In einer Zeit, in der Sozialdemokraten und Revolutionäre in Rumänien und Russland verfolgt waren, kam den Netzwerken und den Verbindungen zum westlichen Europa, insbesondere zur Schweiz, eine äußerst wichtige Bedeutung zu. Den zeitlichen Schwerpunkt meiner Arbeit bilden die Jahre von 1883, als in Genf die «Gruppe zur Befreiung der Arbeit» entstand, und 1915, als die internationale sozialistische Konferenz zu Zimmerwald in der Schweiz stattfand. In dieser Zeit formierten sich nicht nur die einzelnen sozialdemokratischen Parteien, sondern auch deren Friedensbewegung - unter dem Eindruck der Balkankriege 1912/1913, sowie die sogenannte «Zimmerwalder Bewegung» oder «Zimmerwalder Linke», die einen entscheidenden Einfluss auf die Friedensbewegung im Vorfeld und während des Ersten Weltkriegs ausübte. Darüber habe ich auch die Jahre davor und danach betrachtet, um mehr über die Entstehung und den Zerfall der sozialdemokratischen Netzwerke zu erfahren und insbesondere die Wichtigkeit von Freundschaft und persönlichen Beziehungen im Aufbau dieser Netzwerke herauszuarbeiten.
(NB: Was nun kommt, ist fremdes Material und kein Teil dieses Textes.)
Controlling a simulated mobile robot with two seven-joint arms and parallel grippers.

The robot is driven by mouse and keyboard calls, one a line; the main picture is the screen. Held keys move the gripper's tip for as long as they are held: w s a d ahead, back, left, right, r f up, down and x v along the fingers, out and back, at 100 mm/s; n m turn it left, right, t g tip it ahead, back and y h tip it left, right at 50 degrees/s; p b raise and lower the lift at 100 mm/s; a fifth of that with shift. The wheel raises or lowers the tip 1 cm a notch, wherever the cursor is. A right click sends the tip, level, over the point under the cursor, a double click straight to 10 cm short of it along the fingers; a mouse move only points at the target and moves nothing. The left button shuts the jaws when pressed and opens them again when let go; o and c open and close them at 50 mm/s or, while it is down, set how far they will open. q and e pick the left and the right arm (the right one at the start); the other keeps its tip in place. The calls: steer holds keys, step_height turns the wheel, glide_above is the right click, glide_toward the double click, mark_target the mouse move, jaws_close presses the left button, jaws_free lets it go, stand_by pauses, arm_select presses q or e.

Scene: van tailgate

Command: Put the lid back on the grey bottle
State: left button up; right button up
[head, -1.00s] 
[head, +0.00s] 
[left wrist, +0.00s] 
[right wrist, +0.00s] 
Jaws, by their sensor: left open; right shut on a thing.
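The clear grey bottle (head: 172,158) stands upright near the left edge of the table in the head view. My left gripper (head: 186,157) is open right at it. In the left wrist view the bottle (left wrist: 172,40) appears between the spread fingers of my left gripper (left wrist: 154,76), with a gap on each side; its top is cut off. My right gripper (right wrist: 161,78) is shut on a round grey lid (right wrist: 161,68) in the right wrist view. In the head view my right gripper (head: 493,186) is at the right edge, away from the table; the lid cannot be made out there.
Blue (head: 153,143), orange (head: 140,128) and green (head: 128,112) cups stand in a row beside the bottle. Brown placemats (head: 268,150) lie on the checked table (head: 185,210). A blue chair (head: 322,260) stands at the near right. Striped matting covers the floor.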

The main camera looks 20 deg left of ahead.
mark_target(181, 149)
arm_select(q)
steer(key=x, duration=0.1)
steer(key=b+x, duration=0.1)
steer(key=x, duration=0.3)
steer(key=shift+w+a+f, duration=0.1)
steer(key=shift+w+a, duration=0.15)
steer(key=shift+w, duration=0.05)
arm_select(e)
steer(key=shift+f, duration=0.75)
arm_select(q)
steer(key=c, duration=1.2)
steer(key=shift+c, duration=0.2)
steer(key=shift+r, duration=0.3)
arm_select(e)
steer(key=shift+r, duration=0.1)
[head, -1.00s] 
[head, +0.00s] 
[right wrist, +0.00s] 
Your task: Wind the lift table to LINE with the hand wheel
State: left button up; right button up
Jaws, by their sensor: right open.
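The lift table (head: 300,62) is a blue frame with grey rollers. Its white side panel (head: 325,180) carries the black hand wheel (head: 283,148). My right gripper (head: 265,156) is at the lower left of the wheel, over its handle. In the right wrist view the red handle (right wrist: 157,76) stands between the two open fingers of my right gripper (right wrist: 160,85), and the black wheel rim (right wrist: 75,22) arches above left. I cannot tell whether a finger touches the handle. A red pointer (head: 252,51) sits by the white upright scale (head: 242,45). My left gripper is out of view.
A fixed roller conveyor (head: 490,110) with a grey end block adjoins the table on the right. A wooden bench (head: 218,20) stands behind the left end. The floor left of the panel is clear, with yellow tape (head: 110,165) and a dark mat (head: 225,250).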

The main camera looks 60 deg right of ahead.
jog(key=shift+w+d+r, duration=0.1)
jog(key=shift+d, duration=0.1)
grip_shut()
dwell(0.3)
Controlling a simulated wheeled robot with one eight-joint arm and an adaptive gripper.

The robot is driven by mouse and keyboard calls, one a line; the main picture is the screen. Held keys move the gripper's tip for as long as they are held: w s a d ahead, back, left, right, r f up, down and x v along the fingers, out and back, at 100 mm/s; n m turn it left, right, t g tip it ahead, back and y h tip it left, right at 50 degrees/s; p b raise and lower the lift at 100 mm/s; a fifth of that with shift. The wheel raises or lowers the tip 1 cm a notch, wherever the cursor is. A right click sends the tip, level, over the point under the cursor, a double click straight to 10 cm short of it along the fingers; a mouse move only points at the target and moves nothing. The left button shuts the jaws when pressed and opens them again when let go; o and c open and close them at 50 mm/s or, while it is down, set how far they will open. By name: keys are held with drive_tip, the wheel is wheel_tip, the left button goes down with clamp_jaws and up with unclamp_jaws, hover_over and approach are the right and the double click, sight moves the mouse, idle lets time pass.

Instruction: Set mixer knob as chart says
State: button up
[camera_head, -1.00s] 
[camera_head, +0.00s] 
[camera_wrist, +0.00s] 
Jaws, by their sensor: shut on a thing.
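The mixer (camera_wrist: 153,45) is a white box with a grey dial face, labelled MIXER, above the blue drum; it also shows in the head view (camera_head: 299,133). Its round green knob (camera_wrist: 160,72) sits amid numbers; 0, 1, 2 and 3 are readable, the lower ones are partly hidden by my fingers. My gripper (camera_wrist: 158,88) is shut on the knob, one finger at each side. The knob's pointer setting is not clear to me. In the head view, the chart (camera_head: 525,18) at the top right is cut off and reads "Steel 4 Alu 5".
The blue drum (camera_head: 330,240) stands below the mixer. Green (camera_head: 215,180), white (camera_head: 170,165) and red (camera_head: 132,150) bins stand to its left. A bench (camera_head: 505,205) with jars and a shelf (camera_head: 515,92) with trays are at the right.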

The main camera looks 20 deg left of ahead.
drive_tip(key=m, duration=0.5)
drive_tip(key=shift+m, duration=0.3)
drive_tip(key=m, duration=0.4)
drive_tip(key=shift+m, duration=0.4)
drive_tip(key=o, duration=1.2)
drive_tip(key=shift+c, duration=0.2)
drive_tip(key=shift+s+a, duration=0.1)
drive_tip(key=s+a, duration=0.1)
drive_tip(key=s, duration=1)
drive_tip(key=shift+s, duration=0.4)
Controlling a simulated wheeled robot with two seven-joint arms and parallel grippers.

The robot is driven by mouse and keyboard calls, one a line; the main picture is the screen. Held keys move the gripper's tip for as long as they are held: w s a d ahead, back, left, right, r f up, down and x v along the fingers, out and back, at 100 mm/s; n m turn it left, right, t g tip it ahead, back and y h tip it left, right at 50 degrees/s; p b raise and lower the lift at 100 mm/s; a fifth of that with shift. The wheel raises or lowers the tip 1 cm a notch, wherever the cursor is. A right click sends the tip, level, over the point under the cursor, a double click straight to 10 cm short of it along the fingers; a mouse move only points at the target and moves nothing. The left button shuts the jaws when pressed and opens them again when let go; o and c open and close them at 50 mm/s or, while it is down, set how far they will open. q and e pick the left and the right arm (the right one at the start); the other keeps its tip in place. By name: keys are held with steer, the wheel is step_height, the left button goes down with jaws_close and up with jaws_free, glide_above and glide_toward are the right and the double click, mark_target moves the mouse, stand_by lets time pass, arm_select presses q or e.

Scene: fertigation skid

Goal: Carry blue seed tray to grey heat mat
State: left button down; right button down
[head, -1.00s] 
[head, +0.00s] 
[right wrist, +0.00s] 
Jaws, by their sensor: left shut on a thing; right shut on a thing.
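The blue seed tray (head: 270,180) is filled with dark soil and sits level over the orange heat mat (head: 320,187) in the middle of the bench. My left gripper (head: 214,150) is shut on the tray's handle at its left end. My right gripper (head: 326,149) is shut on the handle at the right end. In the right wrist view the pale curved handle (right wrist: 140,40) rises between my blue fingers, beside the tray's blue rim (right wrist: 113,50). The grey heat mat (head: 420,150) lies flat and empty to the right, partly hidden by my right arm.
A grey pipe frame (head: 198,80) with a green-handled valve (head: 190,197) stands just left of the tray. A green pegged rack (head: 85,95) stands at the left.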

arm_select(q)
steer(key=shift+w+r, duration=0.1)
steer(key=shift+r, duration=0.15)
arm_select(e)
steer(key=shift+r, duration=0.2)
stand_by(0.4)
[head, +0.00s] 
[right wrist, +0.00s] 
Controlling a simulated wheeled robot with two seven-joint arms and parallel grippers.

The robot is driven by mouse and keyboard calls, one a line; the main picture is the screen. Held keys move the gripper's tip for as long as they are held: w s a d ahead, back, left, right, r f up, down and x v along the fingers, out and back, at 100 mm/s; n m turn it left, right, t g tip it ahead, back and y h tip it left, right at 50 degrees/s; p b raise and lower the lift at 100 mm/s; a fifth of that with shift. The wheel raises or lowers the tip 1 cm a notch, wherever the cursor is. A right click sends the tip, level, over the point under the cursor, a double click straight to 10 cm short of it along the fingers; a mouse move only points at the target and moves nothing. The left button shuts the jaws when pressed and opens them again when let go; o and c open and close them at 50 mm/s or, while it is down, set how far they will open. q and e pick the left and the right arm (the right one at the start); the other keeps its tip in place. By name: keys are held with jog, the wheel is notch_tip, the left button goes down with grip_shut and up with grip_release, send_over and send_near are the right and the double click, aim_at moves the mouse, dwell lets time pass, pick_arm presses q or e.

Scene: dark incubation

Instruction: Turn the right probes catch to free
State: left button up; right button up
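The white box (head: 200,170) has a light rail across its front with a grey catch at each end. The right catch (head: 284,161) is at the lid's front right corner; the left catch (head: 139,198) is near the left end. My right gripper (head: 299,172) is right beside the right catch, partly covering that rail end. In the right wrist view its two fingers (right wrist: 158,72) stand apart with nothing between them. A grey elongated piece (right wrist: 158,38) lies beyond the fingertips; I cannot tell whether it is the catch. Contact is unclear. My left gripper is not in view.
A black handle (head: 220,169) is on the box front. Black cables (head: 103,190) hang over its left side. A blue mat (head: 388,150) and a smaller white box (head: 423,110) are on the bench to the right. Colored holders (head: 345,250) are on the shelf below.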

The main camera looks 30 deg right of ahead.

Aufgabe meines Dissertationsprojekts war es, die Beziehungen rumänischer, russischer und schweizerischer Sozialdemokraten aus dem Blickwinkel der Freundschaft, mit besonderer Berücksichtigung der Netzwerke, in denen sie agierten, zu beschreiben und zu analysieren. Die Kategorie «Netzwerk» diente dabei dazu, Strukturen persönlicher Beziehungen und deren Wirkungen für (politisches) Handeln herauszuarbeiten, die in traditionellen Arbeiten nicht ausreichend gewürdigt wurden. Welche Art von Beziehungen lag diesem Netzwerk zugrunde? Welche Rolle spielte die Freundschaft? Welches Verständnis von Freundschaft (persönliche, politische) hatten die Akteure? Auch die Frage nach den Praktiken innerhalb dieser Beziehungen, nach dem Selbstverständnis dieser, nach Sinnbildung und Kommunikationssymbolen sowie nach Wandlungen durch Interaktion wurde anhand verschiedener Beispiele beantwortet. Die Untersuchung von Kommunikationsprozessen der Sozialdemokraten untereinander, von Wechselwirkungen mit der Umgebung, den materiellen Bedingungen, den politisch-gesellschaftlichen Verhältnissen und den vorherrschenden Ideologien, rekonstruierte deren Lebenswelten aus der Akteurperspektive. Durch die Analyse der kommunikativen Handlungen und Diskurse der Akteure über nationale Grenzen hinweg konnten soziale Strukturen sowie politische Systeme und Geschehnisse erschlossen werden.
Quellen und Personen
Als Quellen für die Untersuchung dienten in erster Linie Selbstzeugnisse (Korrespondenzen, Autobiographien) und Zeitungsartikel, sowie Akten aus Beständen der Zweiten Internationale und der rumänischen Geheimpolizei. Der Fokus lag auf Freundschaften die sich um die Personen Pavel Aksel’rod, Georgij Plechanov, Hermann Greulich, Robert Grimm, Lydia Dan, Cristian Racovski, Karl Kautsky und Constantin Dobrogeanu-Gherea bildeten.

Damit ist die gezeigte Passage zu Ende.